• **STATED PROBLEM**: Everything in the listing below from the line containing "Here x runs" through the line containing "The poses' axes" should be repeated exactly; leave out every other line.

• **DATA PROVIDED**:
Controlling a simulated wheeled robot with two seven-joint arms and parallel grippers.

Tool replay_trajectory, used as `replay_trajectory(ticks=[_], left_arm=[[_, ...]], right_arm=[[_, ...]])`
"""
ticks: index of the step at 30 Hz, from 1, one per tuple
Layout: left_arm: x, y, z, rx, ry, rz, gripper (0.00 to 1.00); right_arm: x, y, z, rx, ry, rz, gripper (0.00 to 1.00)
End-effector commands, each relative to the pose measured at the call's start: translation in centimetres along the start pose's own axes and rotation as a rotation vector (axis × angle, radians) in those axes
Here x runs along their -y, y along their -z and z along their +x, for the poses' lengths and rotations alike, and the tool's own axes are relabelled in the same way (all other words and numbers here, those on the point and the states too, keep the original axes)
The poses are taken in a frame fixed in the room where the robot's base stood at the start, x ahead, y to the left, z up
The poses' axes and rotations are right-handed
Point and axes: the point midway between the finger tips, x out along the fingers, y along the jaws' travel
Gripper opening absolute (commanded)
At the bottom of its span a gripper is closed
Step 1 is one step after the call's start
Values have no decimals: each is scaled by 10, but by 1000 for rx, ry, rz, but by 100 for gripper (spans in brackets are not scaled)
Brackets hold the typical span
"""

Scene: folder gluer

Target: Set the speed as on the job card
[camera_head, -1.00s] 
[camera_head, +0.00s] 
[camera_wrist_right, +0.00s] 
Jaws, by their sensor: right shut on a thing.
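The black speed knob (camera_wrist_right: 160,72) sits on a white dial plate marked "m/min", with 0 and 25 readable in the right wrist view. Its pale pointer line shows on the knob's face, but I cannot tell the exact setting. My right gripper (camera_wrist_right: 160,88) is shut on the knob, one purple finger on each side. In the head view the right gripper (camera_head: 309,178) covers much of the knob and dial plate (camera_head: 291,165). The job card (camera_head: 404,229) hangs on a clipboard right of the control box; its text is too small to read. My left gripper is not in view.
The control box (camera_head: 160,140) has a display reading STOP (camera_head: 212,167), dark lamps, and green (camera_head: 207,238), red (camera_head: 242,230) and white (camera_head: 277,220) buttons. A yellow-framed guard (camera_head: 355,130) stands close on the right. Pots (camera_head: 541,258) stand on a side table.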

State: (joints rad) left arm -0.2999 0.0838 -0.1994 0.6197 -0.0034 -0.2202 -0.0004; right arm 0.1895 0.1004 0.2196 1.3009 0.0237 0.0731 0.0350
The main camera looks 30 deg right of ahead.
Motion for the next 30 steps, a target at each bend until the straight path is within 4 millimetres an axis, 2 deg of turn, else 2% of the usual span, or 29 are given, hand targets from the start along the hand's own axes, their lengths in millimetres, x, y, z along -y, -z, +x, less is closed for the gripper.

• **FINISHED TASK**:
Here x runs along their -y, y along their -z and z along their +x, for the poses' lengths and rotations alike, and the tool's own axes are relabelled in the same way (all other words and numbers here, those on the point and the states too, keep the original axes)
The poses are taken in a frame fixed in the room where the robot's base stood at the start, x ahead, y to the left, z up
The poses' axes and rotations are right-handed

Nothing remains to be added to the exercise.